**Objective**
Reproduce the listing exactly, with no pictures in your copy.

## start

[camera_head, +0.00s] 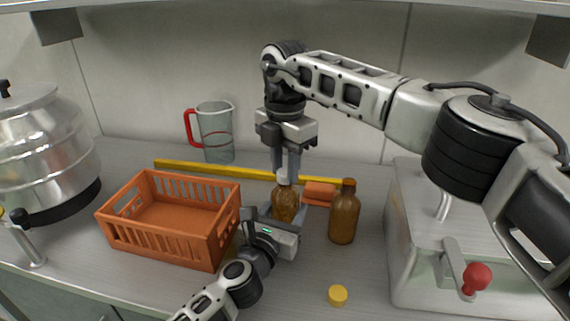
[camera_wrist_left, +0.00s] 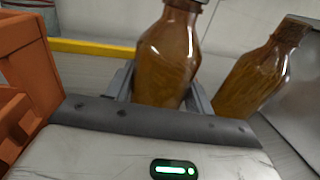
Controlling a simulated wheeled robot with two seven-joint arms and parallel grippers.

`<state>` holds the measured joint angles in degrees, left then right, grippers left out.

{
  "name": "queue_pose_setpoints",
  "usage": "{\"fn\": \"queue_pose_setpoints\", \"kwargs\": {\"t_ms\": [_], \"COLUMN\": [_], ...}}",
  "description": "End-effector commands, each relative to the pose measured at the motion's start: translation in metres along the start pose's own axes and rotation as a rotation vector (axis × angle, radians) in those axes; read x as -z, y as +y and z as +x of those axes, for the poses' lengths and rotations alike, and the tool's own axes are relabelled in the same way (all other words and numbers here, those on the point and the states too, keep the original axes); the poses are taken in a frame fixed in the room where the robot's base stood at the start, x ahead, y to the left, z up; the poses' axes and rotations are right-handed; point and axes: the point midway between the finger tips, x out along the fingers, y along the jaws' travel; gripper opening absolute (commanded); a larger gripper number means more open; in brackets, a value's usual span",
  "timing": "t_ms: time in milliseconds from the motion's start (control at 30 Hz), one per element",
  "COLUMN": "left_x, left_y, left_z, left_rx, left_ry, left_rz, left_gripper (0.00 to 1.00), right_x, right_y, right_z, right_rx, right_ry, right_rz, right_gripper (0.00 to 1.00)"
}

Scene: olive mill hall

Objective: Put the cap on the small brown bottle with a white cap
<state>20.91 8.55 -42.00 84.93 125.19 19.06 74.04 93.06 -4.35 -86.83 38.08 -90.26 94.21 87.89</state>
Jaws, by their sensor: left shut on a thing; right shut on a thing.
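The small brown bottle (camera_head: 285,205) stands upright between the fingers of my left gripper (camera_head: 276,216), which is shut on it from the front. In the left wrist view the same bottle (camera_wrist_left: 167,60) fills the space between the fingers, its top cut off by the frame edge. The white cap (camera_head: 282,175) is at the bottle's mouth, between the fingertips of my right gripper (camera_head: 286,172), which points down from above and is shut on it. The cap and neck are in line; I cannot tell whether the cap is seated.
A larger brown bottle (camera_head: 344,215) stands close on the right, with an orange block (camera_head: 319,193) behind. A yellow cap (camera_head: 338,295) lies in front. An orange crate (camera_head: 160,243) is left, a jug (camera_head: 216,133) behind, and a machine with a red-knobbed lever (camera_head: 477,277) right.

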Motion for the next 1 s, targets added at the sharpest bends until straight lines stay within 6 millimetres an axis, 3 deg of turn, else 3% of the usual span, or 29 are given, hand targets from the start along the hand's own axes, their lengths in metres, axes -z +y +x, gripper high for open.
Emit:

## end

**Finished task**
[camera_head, +0.00s] 
[camera_wrist_left, +0.00s] 
Controlling a simulated wheeled robot with two seven-joint arms and parallel grippers.

`<state>` holds the measured joint angles in degrees, left then right, grippers left out.

{
  "name": "queue_pose_setpoints",
  "usage": "{\"fn\": \"queue_pose_setpoints\", \"kwargs\": {\"t_ms\": [_], \"COLUMN\": [_], ...}}",
  "description": "End-effector commands, each relative to the pose measured at the motion's start: translation in metres along the start pose's own axes and rotation as a rotation vector (axis × angle, radians) in those axes; read x as -z, y as +y and z as +x of those axes, for the poses' lengths and rotations alike, and the tool's own axes are relabelled in the same way (all other words and numbers here, those on the point and the states too, keep the original axes); the poses are taken in a frame fixed in the room where the robot's base stood at the start, x ahead, y to the left, z up; the poses' axes and rotations are right-handed; point and axes: the point midway between the finger tips, x out along the fingers, y along the jaws' travel; gripper opening absolute (commanded); a larger gripper number means more open; in brackets, a value's usual span",
  "timing": "t_ms: time in milliseconds from the motion's start (control at 30 Hz), one per element",
  "COLUMN": "left_x, left_y, left_z, left_rx, left_ry, left_rz, left_gripper (0.00 to 1.00), right_x, right_y, right_z, right_rx, right_ry, right_rz, right_gripper (0.00 to 1.00)"
}

Scene: olive mill hall

Objective: Put the cap on the small brown bottle with a white cap
<state>20.91 8.55 -42.00 84.93 125.19 19.06 74.04 93.06 -4.35 -86.83 38.08 -90.26 94.21 87.89</state>
Jaws, by their sensor: left shut on a thing; right shut on a thing.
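The small brown bottle (camera_head: 285,205) stands upright between the fingers of my left gripper (camera_head: 276,216), which is shut on it from the front. In the left wrist view the same bottle (camera_wrist_left: 167,60) fills the space between the fingers, its top cut off by the frame edge. The white cap (camera_head: 282,175) is at the bottle's mouth, between the fingertips of my right gripper (camera_head: 286,172), which points down from above and is shut on it. The cap and neck are in line; I cannot tell whether the cap is seated.
A larger brown bottle (camera_head: 344,215) stands close on the right, with an orange block (camera_head: 319,193) behind. A yellow cap (camera_head: 338,295) lies in front. An orange crate (camera_head: 160,243) is left, a jug (camera_head: 216,133) behind, and a machine with a red-knobbed lever (camera_head: 477,277) right.

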Motion for the next 1 s, targets added at the sharpest bends until straight lines stay within 6 millimetres an axis, 3 deg of turn, else 3% of the usual span, or 29 are given, hand targets from the start along the hand's own axes, their lengths in metres, axes -z +y +x, gripper high for open.
Emit:

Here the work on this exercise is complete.